This Week’s Trends in Education and Technology (April 13-19)

by | Apr 19, 2019 | TWTET

[The Week in Education and Technology is a weekly summary of news, events, and ideas related to education.]

Notable Quote

The idea of “fixing” schools assumes that the basic structure created a century (or more) ago is still sound and remains valid for a very uncertain future.

It assumes that grouping kids by chronological age, presenting them with a stream of data divided into discrete topics, and using mass assessment tools to determine their understanding is still the best system for learning. (If it ever was.)

What if there is no “fix” for schools and we need to start over?

Tim Stahmer

Things That Caught My Attention


Tim Holt revisited a familiar statement this week, the one about preparing kids for jobs that don’t exist. This was popularized in education “around 2007 along with a video by Karl Fisch and Scott McLeod called “Shift Happens” which successfully started many conversations about what schools need to do to get their students ready for a world that we a) cannot see b) cannot imagine and c) are not prepared for” (see an updated version of the original video and see the question at 4’15”). I particularly like the corollary question in his post that Tim adds to the original.

Any decent education system should focus on the future, that place where students will spend the rest of their lives living in. However, I think that the statement about preparing students for jobs that do not exist needs to have a corollary question to go along with it: “Are we preparing students for jobs that will not exist in the future?”

Rachelle Dene Poth, Foreign Language and STEAM teacher in Pennsylvania, writes that while “we cannot predict with certainty the types of jobs that will exist in the future, we know that today’s students will need a variety of skills, ‘21st-century skills.’” To accomplish this, she suggests the following learning experiences for students: (1) Project-Based Learning; (2) Artificial Intelligence; (3) Maker Education and Coding; (4) Place-Based Learning; (5) Entrepreneurial Skills and Courses.

Of course, preparing our kids for the future may be difficult to do with an education system designed to meet the needs of the past. Tim Stahmer, responding to a recent opinion piece in the Washington Post with the headline “Can we fix the schools?” comments that it may not be enough to simply “fix” things.

“Fix” implies that we only need to make some adjustments to the system to get everything “working better”. Like a car that needs a tune-up or new muffler.
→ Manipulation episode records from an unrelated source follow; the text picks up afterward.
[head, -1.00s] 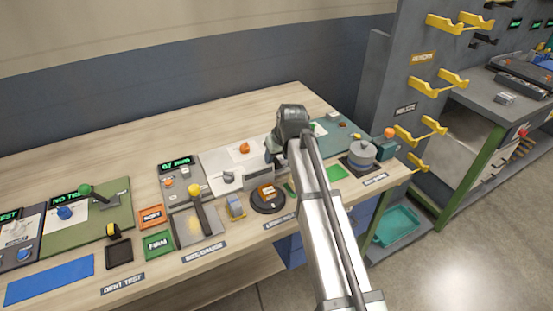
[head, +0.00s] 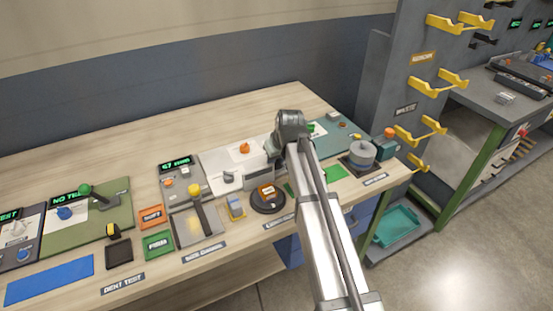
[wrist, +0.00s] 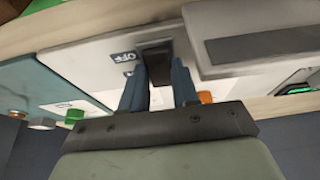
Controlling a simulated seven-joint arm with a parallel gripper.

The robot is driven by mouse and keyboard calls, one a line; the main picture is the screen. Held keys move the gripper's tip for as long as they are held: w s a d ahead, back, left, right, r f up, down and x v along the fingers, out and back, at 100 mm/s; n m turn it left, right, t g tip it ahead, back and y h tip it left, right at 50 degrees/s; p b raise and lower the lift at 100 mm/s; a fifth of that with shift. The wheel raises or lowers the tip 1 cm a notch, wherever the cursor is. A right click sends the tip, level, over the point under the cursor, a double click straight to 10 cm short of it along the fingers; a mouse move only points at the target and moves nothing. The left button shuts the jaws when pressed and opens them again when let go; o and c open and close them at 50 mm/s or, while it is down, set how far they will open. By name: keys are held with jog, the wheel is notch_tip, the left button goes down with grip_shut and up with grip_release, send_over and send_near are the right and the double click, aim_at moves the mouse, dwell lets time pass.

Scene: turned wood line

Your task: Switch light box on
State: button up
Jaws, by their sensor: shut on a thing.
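The light box is a pale panel (head: 213,160) on the bench, and its white face (wrist: 95,70) fills much of the wrist view. A dark switch (wrist: 155,50) stands on it beside a plate reading OFF (wrist: 124,57), which appears upside down. My gripper (wrist: 158,80) has its two blue-grey fingers at the switch, one on each side, and is shut on it. In the head view my gripper (head: 273,150) is over the right part of the panel, and my wrist hides the switch.
An orange knob (head: 244,148) and a grey block (head: 228,177) are on the panel. A round dark stand (head: 267,206) is in front. A teal board (head: 335,132) and a grey round pot (head: 362,153) are to the right. A raised grey box (wrist: 250,35) flanks the switch.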

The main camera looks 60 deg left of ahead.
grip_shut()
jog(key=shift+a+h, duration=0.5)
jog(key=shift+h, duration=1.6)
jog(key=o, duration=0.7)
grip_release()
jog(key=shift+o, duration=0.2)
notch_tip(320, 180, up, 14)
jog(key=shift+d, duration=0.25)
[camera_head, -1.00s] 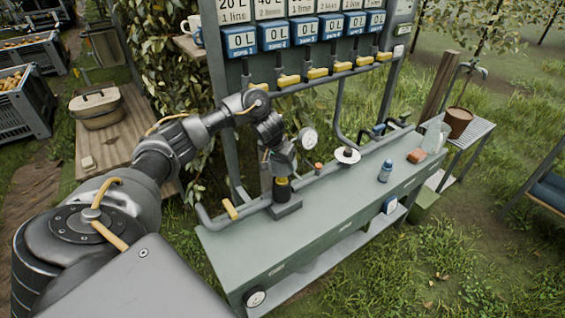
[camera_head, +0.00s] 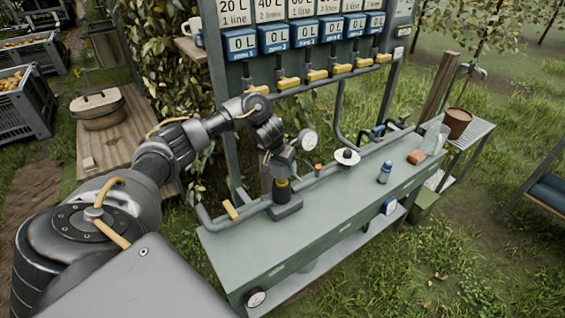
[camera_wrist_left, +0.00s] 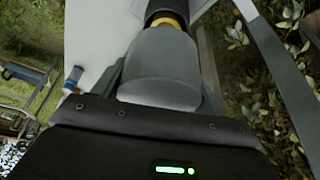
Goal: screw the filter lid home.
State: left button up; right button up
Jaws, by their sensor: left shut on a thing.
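The filter (camera_head: 282,194) is a short dark upright body with a yellow band, standing on a square grey foot on the bench's pipe. My left gripper (camera_head: 281,170) points down over its top and is shut on the grey filter lid. In the left wrist view the lid (camera_wrist_left: 160,70) is a smooth, blunt grey cylinder between the two fingers. The yellow band and a dark part show just beyond it. The thread and any gap under the lid are hidden. My right gripper is not in view.
The green bench (camera_head: 320,218) carries a pressure gauge (camera_head: 308,140), a white disc with a dark knob (camera_head: 347,157), a blue-and-white bottle (camera_head: 384,173) and a brown block (camera_head: 416,157). A yellow-handled valve (camera_head: 230,209) stands left of the filter.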

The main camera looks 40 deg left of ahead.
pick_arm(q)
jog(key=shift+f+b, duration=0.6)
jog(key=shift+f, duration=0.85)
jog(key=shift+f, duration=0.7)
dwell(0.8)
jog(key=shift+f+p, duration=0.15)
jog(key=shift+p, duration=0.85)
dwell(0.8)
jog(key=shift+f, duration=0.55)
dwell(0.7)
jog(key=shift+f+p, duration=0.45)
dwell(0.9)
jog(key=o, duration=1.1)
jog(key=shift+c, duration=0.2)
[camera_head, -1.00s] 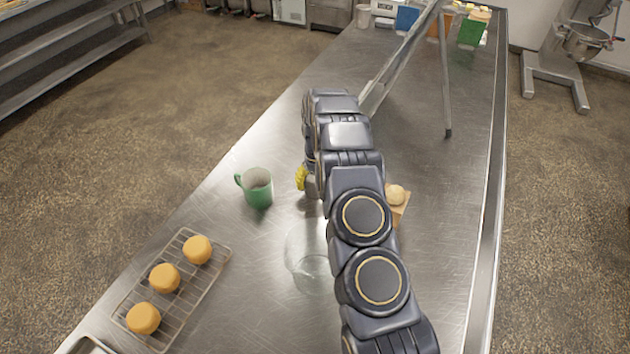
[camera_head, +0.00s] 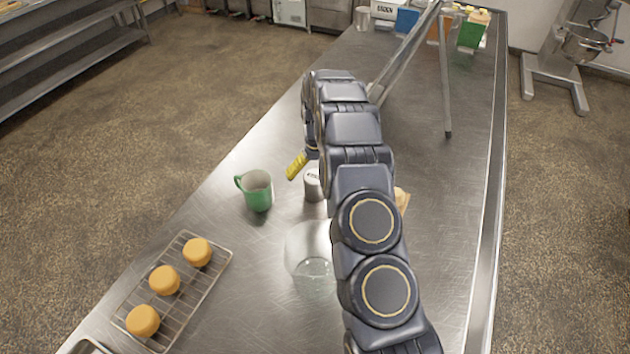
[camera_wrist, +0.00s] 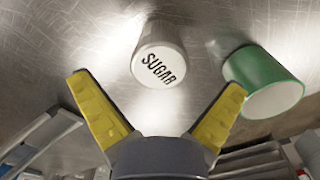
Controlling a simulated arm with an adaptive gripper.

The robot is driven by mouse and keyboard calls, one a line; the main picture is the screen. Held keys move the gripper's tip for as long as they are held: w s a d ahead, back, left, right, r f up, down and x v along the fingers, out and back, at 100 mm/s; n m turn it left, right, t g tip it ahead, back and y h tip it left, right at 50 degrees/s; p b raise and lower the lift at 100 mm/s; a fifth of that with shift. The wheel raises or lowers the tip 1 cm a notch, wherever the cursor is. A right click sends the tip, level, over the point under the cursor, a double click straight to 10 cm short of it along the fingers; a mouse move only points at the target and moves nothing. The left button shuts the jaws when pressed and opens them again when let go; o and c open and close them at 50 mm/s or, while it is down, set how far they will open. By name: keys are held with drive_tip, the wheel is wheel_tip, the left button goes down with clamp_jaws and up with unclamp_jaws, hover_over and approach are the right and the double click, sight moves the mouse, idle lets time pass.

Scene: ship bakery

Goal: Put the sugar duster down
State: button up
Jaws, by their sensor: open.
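The sugar duster (camera_head: 314,184) is a small metal can standing on the steel table, just right of the green mug. In the wrist view its light top reads "SUGAR" and the duster (camera_wrist: 159,62) lies beyond the fingertips, apart from them. My gripper (camera_wrist: 158,98) is open and empty, its two yellow fingers spread wide. In the head view one yellow finger of my gripper (camera_head: 298,165) shows above and left of the duster; the rest is hidden behind my arm.
A green mug (camera_head: 257,191) stands left of the duster; it is close in the wrist view too (camera_wrist: 262,75). A clear glass container (camera_head: 309,262) stands nearer. A wire rack (camera_head: 186,312) holds orange-brown cakes. A metal frame (camera_head: 447,90) stands behind. A wooden piece (camera_head: 402,200) is partly hidden by my arm.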

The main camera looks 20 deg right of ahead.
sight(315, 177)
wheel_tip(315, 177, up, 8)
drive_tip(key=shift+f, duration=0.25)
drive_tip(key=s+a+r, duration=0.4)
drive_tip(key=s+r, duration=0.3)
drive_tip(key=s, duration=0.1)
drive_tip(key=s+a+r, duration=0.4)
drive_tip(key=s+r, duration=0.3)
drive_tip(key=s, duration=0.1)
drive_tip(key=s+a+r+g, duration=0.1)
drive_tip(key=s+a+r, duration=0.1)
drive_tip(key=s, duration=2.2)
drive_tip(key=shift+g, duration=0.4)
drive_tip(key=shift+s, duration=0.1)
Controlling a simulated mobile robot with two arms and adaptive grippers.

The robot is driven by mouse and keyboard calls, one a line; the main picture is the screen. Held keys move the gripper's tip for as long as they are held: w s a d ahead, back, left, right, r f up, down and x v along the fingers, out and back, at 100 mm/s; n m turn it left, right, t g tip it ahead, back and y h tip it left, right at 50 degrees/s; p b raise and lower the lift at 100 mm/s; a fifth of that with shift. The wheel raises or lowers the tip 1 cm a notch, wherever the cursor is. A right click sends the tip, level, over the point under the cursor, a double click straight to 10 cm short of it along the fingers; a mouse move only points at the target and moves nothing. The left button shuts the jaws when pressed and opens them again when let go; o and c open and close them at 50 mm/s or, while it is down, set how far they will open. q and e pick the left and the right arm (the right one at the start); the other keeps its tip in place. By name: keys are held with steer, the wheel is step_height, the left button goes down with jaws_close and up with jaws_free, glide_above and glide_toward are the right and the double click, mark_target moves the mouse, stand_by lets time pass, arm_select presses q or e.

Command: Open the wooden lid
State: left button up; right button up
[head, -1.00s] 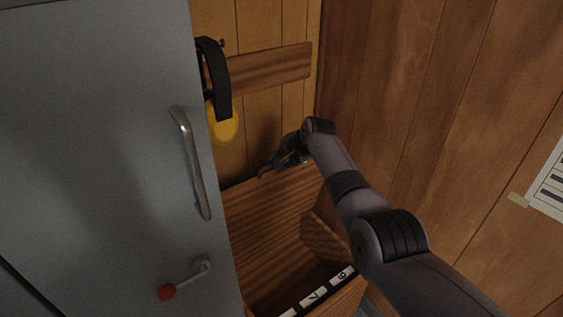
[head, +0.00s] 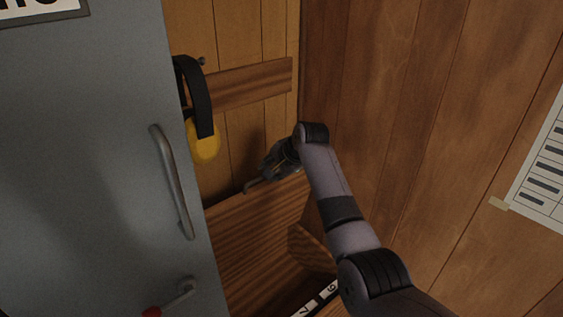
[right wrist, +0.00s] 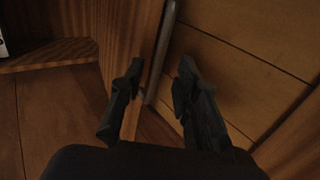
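The wooden lid (head: 250,232) stands raised, steeply upright, at the back of a wooden box in the head view. Its edge (right wrist: 150,35) also shows in the right wrist view, with a grey metal bar (right wrist: 163,55) along it. My right gripper (head: 252,185) is at the lid's top edge. In the right wrist view its two fingers (right wrist: 158,95) are apart, with the lid's edge between or just beyond them; whether they touch it I cannot tell. My left gripper is not in view.
A grey cabinet (head: 90,160) with a metal handle (head: 172,182) and red-tipped lever stands close on the left. Yellow ear defenders (head: 205,143) hang from a wooden rail (head: 255,82). A plank wall (head: 410,130) closes the right. Number labels (head: 318,300) mark the box front.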

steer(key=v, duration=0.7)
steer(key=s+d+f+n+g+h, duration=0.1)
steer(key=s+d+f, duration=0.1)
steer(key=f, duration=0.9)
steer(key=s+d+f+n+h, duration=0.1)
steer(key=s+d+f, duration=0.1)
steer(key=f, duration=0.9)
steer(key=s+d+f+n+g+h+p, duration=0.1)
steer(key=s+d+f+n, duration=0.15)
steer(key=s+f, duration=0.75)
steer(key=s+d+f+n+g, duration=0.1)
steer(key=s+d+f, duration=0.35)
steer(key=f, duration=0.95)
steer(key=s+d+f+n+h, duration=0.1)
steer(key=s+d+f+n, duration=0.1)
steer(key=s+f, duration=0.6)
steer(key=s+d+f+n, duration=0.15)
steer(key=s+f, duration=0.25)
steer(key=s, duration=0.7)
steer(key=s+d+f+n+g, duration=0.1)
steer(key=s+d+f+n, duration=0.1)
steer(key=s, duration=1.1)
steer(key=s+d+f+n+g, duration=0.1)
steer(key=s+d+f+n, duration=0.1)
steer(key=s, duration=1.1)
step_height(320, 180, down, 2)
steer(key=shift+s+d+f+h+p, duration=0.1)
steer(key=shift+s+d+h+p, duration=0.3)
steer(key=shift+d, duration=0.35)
Or replacing the cracked screen on your smartphone.

Nobody takes their car into the shop for repair and questions the fundamental concept of the automobile. When getting a leak fixed, none of us ask the plumber to re-imagine the idea of indoor plumbing.

But maybe that’s exactly what we should be doing with the idea of school. Rather than trying to “fix” the system by creating new testing programs or abdicating the responsibility of public education to private companies.

The idea of “fixing” schools assumes that the basic structure created a century (or more) ago is still sound and remains valid for a very uncertain future.

Higher Ed

College affordability will continue to be an issue in the coming years, and will certainly be a focal point for the 2020 presidential election. As this article points out, while “much attention is being paid to high student debt, a growing chorus is making the surprising argument that students need to be allowed to borrow more. With grants limited and college costs rising, loans can be a lifeline for students who have no other way to afford a degree.”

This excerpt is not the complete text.